The Tasmanian Wilderness WHS occupies a large part of Tasmania. For a day trip from the Tasman capital of Hobart, Lake St. Clair (part of the Cradle Mountain/Lake St. Clair National Park) is the most accessible option. I rented a car and drove out there in 2.5 hours. It's a fine drive through the island's hilly landscape, with plenty of sheep along the road as well as signboards to watch out for kangaroos, wombats or Tasmanian devils.
I arrived at the visitor center at about 11 a.m. There's a 24 AUS dollar entrance fee (per car) that you have to pay there. And you can take your pick among the many walking tracks in the area. I was looking for a hike of about 3 to 4 hours. The one to Shadow Lake fitted nicely, so it seemed. So after having a quick look at the vast Lake St. Claire, I got going. The track is signposted very well. I did not encounter any other travellers, though there were about 10 cars in the car park. You can do hikes that vary in length from half an hour to 5 days, so it will not get crowded easily on a track.
After walking for about 45 minutes on a small path through the forest, I suddenly realized that I was not enjoying it. There were trees, trees and more trees around me. Most of them are Eucalyptus, common in Australia. No colourful birds, no birds at all except for black crows. And no mammals either. So I easily convinced myself to turn back and go find something else to do here.

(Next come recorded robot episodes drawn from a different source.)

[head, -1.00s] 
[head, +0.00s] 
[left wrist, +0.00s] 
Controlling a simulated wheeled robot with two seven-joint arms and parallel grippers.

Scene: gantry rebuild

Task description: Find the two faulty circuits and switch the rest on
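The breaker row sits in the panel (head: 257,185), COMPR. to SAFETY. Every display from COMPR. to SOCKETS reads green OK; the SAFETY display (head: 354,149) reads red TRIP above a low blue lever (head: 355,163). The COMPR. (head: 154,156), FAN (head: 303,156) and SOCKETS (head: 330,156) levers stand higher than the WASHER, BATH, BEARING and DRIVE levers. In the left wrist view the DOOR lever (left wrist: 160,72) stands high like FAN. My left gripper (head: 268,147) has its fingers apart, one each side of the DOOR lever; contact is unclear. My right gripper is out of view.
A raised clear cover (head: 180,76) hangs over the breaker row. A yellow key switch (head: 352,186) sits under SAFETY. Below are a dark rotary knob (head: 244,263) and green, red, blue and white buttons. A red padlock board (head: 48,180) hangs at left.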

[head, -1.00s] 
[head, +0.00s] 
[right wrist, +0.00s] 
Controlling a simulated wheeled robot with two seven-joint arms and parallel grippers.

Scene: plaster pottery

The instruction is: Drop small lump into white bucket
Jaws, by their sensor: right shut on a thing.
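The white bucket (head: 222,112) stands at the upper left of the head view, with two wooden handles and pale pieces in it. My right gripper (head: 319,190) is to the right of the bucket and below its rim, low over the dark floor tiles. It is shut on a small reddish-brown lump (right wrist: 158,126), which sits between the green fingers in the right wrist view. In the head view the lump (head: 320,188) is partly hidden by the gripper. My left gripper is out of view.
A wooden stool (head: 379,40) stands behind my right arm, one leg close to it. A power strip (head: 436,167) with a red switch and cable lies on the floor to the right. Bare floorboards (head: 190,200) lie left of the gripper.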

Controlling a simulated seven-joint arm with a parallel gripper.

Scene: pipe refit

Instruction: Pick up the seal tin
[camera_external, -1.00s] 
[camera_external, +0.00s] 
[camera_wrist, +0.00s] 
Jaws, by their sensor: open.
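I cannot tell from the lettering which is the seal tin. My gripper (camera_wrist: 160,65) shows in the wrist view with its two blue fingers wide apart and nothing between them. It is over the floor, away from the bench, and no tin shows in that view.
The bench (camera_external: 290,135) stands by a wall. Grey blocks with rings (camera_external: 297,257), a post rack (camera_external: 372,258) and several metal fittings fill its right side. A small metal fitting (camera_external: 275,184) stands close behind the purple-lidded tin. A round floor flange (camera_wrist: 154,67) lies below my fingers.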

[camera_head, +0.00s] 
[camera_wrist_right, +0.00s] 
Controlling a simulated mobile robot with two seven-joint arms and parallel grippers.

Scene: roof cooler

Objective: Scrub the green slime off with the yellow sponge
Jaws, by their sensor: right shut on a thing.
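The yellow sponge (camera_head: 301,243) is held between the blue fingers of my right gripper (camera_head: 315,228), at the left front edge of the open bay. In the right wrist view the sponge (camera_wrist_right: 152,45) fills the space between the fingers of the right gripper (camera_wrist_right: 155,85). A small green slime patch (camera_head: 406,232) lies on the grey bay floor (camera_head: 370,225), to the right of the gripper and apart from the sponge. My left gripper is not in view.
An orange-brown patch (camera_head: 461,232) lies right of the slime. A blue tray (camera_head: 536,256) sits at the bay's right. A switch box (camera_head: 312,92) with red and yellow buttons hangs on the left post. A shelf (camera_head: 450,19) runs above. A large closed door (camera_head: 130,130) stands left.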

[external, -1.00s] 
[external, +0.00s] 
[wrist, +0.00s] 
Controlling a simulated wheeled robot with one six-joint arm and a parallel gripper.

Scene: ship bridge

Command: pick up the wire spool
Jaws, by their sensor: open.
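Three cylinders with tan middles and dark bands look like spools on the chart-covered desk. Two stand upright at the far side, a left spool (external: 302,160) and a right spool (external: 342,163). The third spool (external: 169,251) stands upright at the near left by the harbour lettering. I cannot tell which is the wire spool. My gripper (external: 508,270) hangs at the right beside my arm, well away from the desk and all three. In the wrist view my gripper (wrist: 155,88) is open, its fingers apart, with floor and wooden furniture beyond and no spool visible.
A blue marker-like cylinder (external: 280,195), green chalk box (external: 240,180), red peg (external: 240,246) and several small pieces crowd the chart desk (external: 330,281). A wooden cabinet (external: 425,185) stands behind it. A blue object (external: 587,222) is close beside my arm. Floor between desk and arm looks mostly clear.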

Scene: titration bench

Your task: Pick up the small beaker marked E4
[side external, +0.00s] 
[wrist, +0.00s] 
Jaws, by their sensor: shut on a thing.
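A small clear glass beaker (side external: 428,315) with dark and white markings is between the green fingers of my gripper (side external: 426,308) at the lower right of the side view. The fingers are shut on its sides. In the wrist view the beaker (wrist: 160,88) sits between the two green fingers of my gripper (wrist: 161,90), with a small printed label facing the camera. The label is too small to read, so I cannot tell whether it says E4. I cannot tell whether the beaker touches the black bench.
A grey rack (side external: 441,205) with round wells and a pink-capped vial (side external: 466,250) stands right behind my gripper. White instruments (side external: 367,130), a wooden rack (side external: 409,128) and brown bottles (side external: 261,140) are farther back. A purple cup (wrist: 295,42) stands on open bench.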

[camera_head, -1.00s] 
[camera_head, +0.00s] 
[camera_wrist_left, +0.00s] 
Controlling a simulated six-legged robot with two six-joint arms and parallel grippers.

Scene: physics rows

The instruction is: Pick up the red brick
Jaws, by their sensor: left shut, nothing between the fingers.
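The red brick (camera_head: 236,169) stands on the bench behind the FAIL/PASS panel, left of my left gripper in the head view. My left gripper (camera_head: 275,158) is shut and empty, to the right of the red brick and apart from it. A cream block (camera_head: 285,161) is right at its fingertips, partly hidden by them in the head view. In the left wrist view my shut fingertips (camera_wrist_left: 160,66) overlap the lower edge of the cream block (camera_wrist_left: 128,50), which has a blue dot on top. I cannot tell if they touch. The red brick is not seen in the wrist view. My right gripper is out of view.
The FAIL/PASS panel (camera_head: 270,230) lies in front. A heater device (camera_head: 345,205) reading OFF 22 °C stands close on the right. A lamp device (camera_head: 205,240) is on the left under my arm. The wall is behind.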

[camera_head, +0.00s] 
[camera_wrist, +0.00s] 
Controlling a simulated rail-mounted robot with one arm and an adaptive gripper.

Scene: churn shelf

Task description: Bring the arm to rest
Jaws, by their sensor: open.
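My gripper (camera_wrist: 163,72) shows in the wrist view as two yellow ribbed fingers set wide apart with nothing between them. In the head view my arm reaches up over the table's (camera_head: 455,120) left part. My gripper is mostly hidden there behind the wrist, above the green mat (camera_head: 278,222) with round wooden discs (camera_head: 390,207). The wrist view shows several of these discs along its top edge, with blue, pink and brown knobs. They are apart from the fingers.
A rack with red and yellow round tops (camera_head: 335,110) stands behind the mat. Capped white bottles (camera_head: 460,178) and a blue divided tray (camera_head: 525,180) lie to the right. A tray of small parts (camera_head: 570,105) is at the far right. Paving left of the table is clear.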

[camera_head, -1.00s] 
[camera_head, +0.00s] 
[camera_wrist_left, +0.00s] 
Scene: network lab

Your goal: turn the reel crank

On the way out I was already attracted by the sign "Platypus Bay" - the Platypus an animal that I would really like to see. There's a short circular walk that you can do that brings you to the bay where they are often seen. You just have to sit still and be very quiet, the instruction boards told me. Platypus Bay turned out to be a very fine beach at Lake St. Claire. So I sat down at a dead tree trunk, ate my lunch, and stared at the water. Supposedly you have to look for a crocodile kind of movement in the water. Unfortunately, I saw nothing move in the half-hour that I sat there.
At the visitor centre of Lake St. Claire they have journals where each visitor can write down his sightings of wildlife. People had seen wallabies, Tasmanian devils, wombats and echidna. And almost every day a Platypus or two at the Bay. I was not so lucky and returned back to Hobart with only memories of dark forests. You definitely need more time on the ground and an overnight stay to see any wildlife here.